As a little girl, I have happy memories of my mum buying me the French kids magazines Pomme d'Api and Astrapi. These were my very first comic mags. So it was like taking a trip down memory lane and being a kid again working with Okido. If you haven't read an Okido yet, the magazine is packed with stories, activities, games, doodles and even a recipe. I treated my 3 year old nephew to a subscription and he loves it! My illustrations are in issue 31 pages 34-35. Here's a link for Okido stockists.

And do you want to know the best thing of all? I'm currently illustrating a comic strip for issue 32 out later in November. Itch and Ouch will be back!


  1. Great job, I'm sure the kids will love Itch and Ouch! I loved by the way seeing your creative process, thanks :)

    Rosa Martin

    1. Hi Rosa, Thanks for your kind words. You've got a lovely blog. I love your RED RED ROSE illustration.

  2. This is beautiful! Thank you so much for sharing Emma.

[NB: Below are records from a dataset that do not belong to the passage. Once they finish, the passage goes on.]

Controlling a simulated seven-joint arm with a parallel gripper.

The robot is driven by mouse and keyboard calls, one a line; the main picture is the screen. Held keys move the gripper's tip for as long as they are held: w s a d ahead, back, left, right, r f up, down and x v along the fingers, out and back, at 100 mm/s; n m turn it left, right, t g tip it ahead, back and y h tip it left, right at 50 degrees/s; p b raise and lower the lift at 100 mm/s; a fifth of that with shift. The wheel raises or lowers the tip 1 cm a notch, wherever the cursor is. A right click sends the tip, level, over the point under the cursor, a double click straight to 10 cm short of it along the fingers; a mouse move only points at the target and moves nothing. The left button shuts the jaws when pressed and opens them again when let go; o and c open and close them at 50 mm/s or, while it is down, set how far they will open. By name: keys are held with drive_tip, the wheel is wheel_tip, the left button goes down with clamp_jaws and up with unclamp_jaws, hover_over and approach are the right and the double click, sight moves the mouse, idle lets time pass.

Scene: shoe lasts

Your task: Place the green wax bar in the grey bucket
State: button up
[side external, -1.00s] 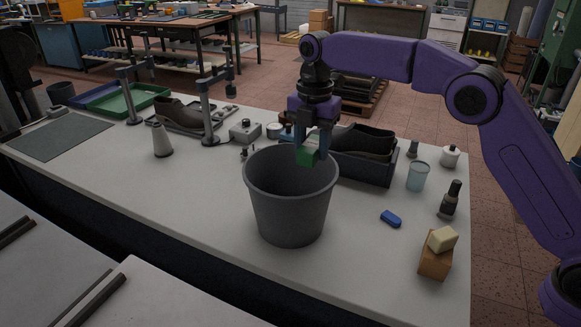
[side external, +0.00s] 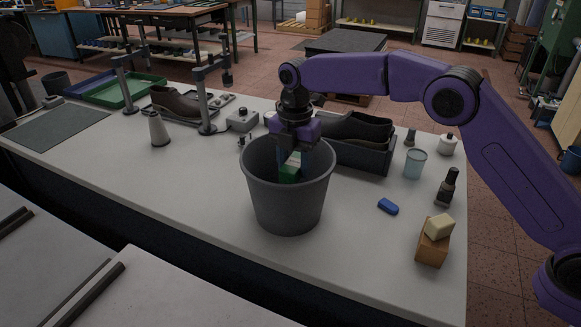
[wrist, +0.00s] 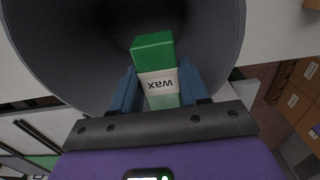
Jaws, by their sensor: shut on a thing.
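The green wax bar (side external: 290,168) has a pale label band, and "wax" reads on it in the wrist view (wrist: 154,52). My gripper (side external: 292,165) is shut on the bar, with a blue finger on each side of it. The grey bucket (side external: 288,205) stands upright on the table. The bar and fingertips are inside the bucket's mouth, below the rim. In the wrist view the bucket's dark inside (wrist: 75,45) surrounds the far end of the bar. The bucket's floor is hard to make out, and I cannot tell how far the bar is above it.
A dark crate with shoes (side external: 362,155) stands just right of the bucket. A light blue cup (side external: 415,164), a blue block (side external: 388,206) and a cream block on a wooden one (side external: 433,248) are farther right.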

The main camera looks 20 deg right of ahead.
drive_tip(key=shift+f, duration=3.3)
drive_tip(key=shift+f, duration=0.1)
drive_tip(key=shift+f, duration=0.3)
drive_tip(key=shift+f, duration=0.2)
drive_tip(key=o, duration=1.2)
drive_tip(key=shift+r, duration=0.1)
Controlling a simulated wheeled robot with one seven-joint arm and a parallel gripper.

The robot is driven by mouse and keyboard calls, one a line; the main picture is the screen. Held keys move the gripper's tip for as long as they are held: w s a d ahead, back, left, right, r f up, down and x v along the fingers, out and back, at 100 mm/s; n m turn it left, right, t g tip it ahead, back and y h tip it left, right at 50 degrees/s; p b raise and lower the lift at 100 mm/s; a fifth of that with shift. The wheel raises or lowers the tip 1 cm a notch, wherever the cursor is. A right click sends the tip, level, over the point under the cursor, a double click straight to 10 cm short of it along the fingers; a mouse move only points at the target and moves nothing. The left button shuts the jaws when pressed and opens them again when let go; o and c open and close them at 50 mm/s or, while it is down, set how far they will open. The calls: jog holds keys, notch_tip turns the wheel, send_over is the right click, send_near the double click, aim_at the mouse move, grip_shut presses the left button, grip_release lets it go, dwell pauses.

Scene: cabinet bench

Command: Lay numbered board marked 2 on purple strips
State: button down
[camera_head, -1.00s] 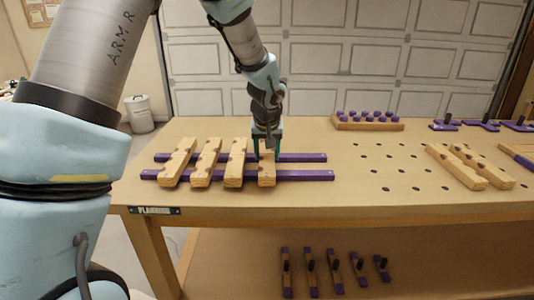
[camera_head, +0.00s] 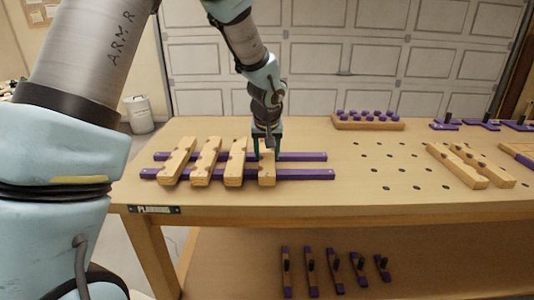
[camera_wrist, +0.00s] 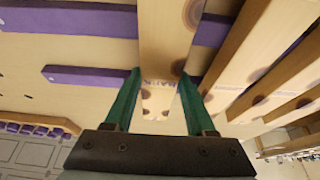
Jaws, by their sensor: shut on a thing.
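My gripper (camera_head: 267,143) is shut on the far end of a pale wooden board (camera_head: 267,170), the rightmost of several boards lying across two purple strips. In the wrist view, the green fingers (camera_wrist: 159,74) stand on both sides of this board (camera_wrist: 165,35). The board lies over the near purple strip (camera_head: 305,174) and the far purple strip (camera_head: 304,157), appearing to rest on them. Small dark marks show on its end, but I cannot read a number. The other boards (camera_head: 235,165) lie to its left, with gaps between.
Two more wooden boards (camera_head: 457,168) lie on the bench (camera_head: 330,200) to the right, past a field of holes. A block with purple pegs (camera_head: 368,124) stands at the back. Purple clamps (camera_head: 445,125) lie back right. Purple-ended tools (camera_head: 310,270) sit on the lower shelf.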

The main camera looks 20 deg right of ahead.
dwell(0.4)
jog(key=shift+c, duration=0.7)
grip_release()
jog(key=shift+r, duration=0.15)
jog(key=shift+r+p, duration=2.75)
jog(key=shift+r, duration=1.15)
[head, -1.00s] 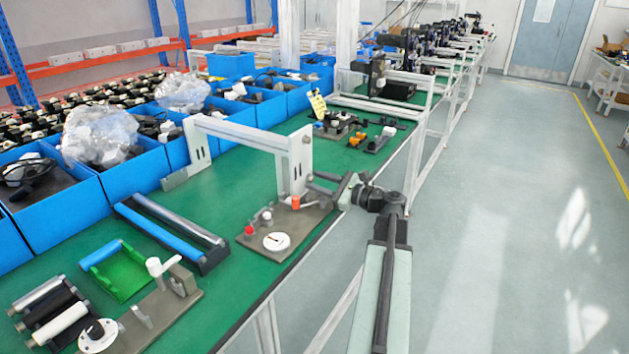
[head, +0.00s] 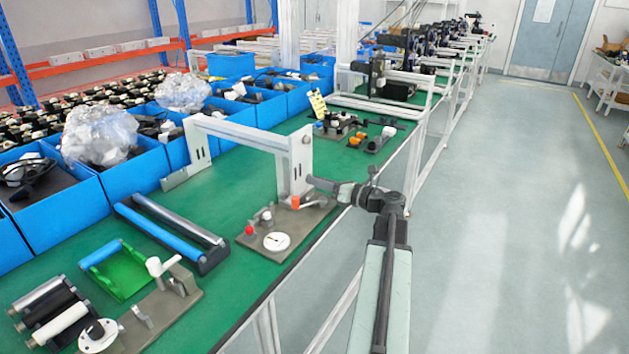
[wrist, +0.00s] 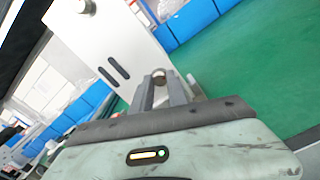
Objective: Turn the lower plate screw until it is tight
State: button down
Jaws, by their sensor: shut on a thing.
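The pale upright plate (head: 299,150) stands at the right end of the white frame, near the bench's front edge. In the wrist view the plate (wrist: 88,38) fills the upper left, with two dark slots in it. The lower plate screw (wrist: 159,75) shows as a round grey head between the fingertips. My gripper (wrist: 160,86) is shut on it. In the head view my gripper (head: 310,181) reaches in from the right to the plate's lower part, and the screw itself is hidden there. Another screw (wrist: 82,6) shows farther up the plate.
A base board with a white dial (head: 276,241), a red knob (head: 249,230) and an orange part (head: 295,202) lies just below my gripper. Blue bins (head: 130,168) line the back of the green bench. The aisle floor at right is clear.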

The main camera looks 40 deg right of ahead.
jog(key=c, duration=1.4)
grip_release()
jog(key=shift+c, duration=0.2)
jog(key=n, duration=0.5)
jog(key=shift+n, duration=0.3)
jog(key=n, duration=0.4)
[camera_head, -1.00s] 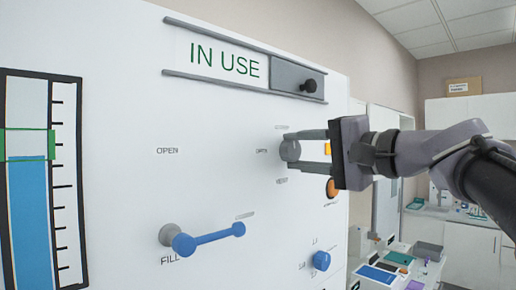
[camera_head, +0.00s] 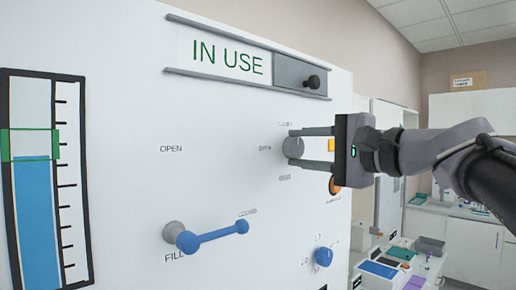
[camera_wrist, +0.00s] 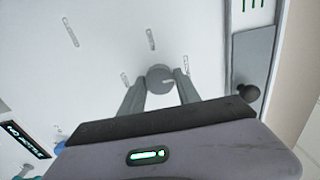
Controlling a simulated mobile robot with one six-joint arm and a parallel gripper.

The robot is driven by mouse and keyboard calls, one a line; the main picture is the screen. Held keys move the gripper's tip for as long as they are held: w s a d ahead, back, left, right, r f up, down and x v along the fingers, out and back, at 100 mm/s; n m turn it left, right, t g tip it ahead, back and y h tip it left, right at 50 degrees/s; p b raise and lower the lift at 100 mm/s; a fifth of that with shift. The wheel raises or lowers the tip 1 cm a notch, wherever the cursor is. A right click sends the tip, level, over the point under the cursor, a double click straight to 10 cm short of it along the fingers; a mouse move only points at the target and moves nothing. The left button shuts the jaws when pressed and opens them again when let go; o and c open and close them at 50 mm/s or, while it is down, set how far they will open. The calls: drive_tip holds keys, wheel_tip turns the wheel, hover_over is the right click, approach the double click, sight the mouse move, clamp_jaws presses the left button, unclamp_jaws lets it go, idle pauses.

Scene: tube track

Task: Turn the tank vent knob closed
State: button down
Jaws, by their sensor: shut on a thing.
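The tank vent knob (camera_head: 292,147) is a round grey knob on the white panel, with small labels to its left, above and below; the left one looks like OPEN. My gripper (camera_head: 300,148) reaches it from the right, one finger above and one below, and is shut on it. In the wrist view the knob (camera_wrist: 160,77) sits between my two grey fingertips, with a small light mark on its face. The tips hide parts of its edge, and its exact pointing direction is hard to tell.
A blue lever (camera_head: 212,236) marked FILL and a blue knob (camera_head: 323,257) are below. An orange button (camera_head: 334,187) lies just under my gripper. A tank gauge (camera_head: 40,190) is at left. The IN USE sign (camera_head: 228,58) with a dark slider (camera_head: 300,77) is above.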

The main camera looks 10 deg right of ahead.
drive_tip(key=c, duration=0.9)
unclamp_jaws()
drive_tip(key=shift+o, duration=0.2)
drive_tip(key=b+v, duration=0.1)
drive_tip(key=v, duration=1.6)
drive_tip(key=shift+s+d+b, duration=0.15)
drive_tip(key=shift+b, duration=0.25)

    I'm an illustrator from the Philippines, and I've been a fan ever since I chanced upon your work a few months ago. I'm always on the lookout for illustrators to follow, to keep myself inspired and to learn. And it's always a joy and a great learning experience for me when other artists share their process and behind-the-scenes experiences.

    Great work as always! I'm looking forward to seeing more of your illustrations in the future. :)

    1. Thanks Lorra, all the way from the Philippines. What a nice message. I really like what you did with the blue door at Café Publico. Lovely work!

  3. Well done Emma! And Great job too! Thank you for sharing your working process and I really like the layout of having the comics panel inside the house. I really love the colour palette and I think my favourite illustration is Itch getting electrocuted! It just reminds me of Tom and Jerry cartoons.